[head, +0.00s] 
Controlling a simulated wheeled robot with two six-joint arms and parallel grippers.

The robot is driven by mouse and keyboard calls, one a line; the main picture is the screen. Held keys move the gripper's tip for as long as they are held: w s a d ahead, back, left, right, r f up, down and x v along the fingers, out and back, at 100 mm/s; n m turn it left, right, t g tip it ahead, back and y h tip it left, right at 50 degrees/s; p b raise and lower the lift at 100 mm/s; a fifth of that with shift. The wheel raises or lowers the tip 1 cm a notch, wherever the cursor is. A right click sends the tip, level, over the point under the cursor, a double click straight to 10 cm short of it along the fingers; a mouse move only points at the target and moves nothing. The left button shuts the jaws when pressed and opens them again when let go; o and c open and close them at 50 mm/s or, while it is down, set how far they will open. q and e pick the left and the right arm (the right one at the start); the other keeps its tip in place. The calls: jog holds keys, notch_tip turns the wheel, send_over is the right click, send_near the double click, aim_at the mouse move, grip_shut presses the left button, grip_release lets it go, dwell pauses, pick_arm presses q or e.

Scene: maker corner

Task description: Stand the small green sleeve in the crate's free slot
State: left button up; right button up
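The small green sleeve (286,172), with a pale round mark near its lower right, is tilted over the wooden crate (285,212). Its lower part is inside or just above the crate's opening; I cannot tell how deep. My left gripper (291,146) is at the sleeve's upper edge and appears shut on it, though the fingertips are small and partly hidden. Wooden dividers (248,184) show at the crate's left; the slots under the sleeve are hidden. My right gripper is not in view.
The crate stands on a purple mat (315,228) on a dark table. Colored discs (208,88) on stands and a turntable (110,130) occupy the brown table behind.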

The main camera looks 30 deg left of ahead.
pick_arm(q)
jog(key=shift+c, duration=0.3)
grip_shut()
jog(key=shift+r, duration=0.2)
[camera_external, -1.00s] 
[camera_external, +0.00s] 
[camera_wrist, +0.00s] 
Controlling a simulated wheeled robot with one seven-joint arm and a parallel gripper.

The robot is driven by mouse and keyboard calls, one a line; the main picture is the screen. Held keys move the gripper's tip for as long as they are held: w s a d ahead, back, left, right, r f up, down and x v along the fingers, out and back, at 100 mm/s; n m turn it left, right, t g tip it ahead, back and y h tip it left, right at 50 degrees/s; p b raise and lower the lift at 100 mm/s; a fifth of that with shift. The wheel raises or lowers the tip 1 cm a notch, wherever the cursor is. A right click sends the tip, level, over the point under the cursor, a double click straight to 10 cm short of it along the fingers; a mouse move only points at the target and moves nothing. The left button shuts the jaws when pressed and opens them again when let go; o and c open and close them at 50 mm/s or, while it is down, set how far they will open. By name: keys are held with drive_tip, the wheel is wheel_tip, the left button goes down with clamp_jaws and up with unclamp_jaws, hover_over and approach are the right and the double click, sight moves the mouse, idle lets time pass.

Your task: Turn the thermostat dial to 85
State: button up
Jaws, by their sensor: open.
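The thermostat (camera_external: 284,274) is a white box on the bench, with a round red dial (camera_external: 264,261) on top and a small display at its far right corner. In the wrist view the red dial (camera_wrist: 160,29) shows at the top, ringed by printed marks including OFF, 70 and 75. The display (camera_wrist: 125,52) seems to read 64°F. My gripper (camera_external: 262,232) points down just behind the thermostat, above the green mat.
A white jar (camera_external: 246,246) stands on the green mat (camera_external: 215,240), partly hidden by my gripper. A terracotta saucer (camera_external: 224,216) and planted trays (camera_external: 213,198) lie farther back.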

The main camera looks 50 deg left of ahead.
********
> TASK STATEMENT
Copy out all lines from the material above that contain the string "simulated".

> RESULT OF THIS TASK
Controlling a simulated wheeled robot with two six-joint arms and parallel grippers.
Controlling a simulated wheeled robot with one seven-joint arm and a parallel gripper.

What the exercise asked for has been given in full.